É a terceira derrota do ministério das Finanças em poucos meses. Desta vez, prometendo novo confronto com as instituições europeias. É também um diferendo que pode opor o Estado a cada vez mais contribuintes, porque o comércio de carros importados tem crescido a dois dígitos. Números do próprio Ministério das Finanças indicam que, entre 2017 e 2018, “o número de veículos provenientes da UE teve um crescimento de 14%, muito acima da taxa de crescimento da venda de veículos novos, de apenas 2%”.

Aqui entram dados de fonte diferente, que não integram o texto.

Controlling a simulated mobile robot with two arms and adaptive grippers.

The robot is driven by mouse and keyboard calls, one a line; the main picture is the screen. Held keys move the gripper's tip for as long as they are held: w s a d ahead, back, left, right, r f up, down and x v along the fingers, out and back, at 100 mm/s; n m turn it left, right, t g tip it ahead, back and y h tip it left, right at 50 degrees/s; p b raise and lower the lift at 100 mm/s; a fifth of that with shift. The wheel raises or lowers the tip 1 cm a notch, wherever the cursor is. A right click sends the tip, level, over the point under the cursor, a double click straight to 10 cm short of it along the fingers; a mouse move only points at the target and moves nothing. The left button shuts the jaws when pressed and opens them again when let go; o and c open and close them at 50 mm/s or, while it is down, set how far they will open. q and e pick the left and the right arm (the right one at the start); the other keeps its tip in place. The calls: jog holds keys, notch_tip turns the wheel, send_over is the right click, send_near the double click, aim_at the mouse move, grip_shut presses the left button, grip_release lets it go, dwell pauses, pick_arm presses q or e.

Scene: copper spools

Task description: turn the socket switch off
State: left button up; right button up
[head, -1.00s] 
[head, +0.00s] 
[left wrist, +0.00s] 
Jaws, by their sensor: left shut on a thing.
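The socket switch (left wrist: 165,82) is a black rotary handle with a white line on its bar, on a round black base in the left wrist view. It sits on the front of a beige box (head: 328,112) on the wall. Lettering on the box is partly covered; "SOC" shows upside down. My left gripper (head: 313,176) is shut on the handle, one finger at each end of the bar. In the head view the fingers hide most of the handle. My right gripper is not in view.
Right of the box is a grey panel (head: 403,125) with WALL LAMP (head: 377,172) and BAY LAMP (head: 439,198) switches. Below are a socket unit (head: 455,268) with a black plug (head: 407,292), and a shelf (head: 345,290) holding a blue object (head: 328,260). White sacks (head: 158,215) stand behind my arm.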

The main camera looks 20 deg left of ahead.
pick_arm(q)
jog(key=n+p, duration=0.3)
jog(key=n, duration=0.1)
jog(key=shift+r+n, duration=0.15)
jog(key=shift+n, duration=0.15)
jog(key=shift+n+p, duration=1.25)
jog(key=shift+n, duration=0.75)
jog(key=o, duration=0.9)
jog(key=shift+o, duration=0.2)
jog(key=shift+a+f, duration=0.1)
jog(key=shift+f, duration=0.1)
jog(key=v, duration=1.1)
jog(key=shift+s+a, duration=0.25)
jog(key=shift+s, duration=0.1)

“Isto tem sido uma longa discussão com Portugal. Andamos nisto há anos”, observa Vanessa Mock, porta-voz da Comissão Europeia para assuntos fiscais. “Não temos chegado a lado nenhum, a posição portuguesa é discriminatória, põe em causa as regras do mercado único, prejudica pequenas e médias empresas, importadores de veículos e os próprios consumidores que assim não têm acesso, em condições de igualdade fiscal, a todos os produtos existentes no mercado único”, explica.

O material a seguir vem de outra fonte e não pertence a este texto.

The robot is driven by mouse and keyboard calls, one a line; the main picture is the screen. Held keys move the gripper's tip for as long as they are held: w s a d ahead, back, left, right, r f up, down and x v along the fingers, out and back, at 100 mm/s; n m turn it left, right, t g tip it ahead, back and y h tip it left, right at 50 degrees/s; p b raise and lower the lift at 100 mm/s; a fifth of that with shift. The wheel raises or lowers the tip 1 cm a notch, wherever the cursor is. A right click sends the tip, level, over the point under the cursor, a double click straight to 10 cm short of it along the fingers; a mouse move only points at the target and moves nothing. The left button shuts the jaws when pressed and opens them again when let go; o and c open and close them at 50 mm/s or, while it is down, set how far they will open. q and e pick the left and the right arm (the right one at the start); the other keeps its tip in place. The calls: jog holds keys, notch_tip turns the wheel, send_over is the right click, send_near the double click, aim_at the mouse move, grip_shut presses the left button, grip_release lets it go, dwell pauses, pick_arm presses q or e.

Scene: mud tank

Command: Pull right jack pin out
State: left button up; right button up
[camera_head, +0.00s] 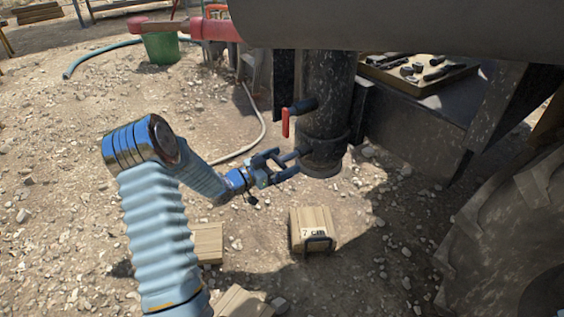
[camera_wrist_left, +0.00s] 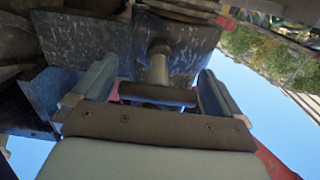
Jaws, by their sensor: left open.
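The jack leg (camera_head: 328,98) is a dark upright cylinder under the tank, in the middle of the head view. The jack pin (camera_wrist_left: 158,68) shows in the left wrist view as a grey shaft with a dark crossbar at its near end. My left gripper (camera_head: 284,164) is open beside the lower part of the leg. In the left wrist view its two fingers (camera_wrist_left: 157,90) stand on either side of the crossbar, with gaps showing. In the head view the pin is small and partly hidden by the fingers. My right gripper is out of view.
A red-handled lever (camera_head: 286,122) sticks out from the leg just above my gripper. A wooden block marked 7 cm (camera_head: 313,222) lies on the gravel below. A tool tray (camera_head: 437,86) is behind right, and a big tyre (camera_head: 510,225) fills the right side.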

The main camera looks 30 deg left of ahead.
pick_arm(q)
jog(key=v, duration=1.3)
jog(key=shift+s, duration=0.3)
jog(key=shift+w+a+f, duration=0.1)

Em Portugal, o Estado perdeu dois processos em sede de tribunal arbitral, a favor de um contribuinte de Aveiro que contestou os valores liquidados pela Autoridade Tributária (AT). No primeiro caso, a Autoridade Tributária ainda tentou recorrer, por ordem do Governo, mas as decisões arbitrais são irrecorríveis. No segundo caso, mais recente, não se sabe o que vai o executivo fazer. O PÚBLICO questionou o ministério de Mário Centeno sobre isto. E continua sem resposta. O PÚBLICO perguntou agora ao Governo o que vai fazer. Até ao momento, não houve reacção.
Para Bruxelas, não há dúvida: a legislação portuguesa “não leva em conta a total depreciação dos carros importados de outros Estados-membros e, por isso, a lei portuguesa não é compatível com o artigo 110.º do Tratado sobre o Funcionamento da União Europeia”. O referido artigo visa assegurar a livre circulação de mercadorias entre os Estados‑Membros, em condições normais de concorrência. No entender de Bruxelas, a decisão do primeiro Governo de Costa, que foi quem mexeu no código do ISV, de não depreciar a componente ambiental deste imposto, significa que quem compra um carro usado no estrangeiro paga ISV como se este fosse novo, encarecendo o produto e, dessa forma, discriminando um bem em função da origem geográfica.
No primeiro caso decidido em Portugal, de Maio, o Estado foi condenado a devolver 417,80 euros. No segundo caso, do mesmo contribuinte, já em Novembro, o Centro de Arbitragem Administrativa de Lisboa, condenou o Estado a devolver 2930 euros de ISV. Há mais casos no CAAD ainda por decidir e também em tribunais administrativos e fiscais, de contribuintes que contestaram o valor do imposto liquidado pela AT.
“A Comissão decidiu hoje enviar um parecer fundamentado a Portugal por taxar carros usados importados de forma mais pesada do que os carros comprados no mercado nacional”, anuncia Bruxelas, nesta quarta-feira, confirmando o que já era esperado.
Para o ministério das Finanças, porém, “o actual modelo de apuramento do ISV sobre os veículos usados comprados noutros Estados-Membros da União Europeia é plenamente justificado”. Diz o Governo que “se os veículos novos pagam a totalidade do imposto correspondente à componente ambiental, com base nas respectivas emissões de CO2, por maioria de razão, também os veículos usados devem suportar o pagamento da totalidade dessa componente ambiental, uma vez que os malefícios causados ao ambiente não são inferiores aos dos veículos novos”.
O executivo alega ainda que “reduzir a componente ambiental da tributação dos veículos usados provenientes de outro Estado-Membro na mesma proporção em que é actualmente reduzida a componente de cilindrada equivaleria a consagrar um alívio fiscal à importação de veículos usados mais poluentes, violando o princípio da igualdade: os veículos usados seriam menos tributados por cada grama de CO2 emitida do que os veículos novos”.
Para Bruxelas, os argumentos de Lisboa não foram suficientes. A Comissão frisa, aliás, que o Estado Português já tinha sido derrotado uma vez no Tribunal de Justiça da UE, por causa deste tipo de “discriminação”, fazendo notar agora ao ministro Mário Centeno (que mexeu no ISV quando entrou para o Governo), que a lei portuguesa viola regras europeias.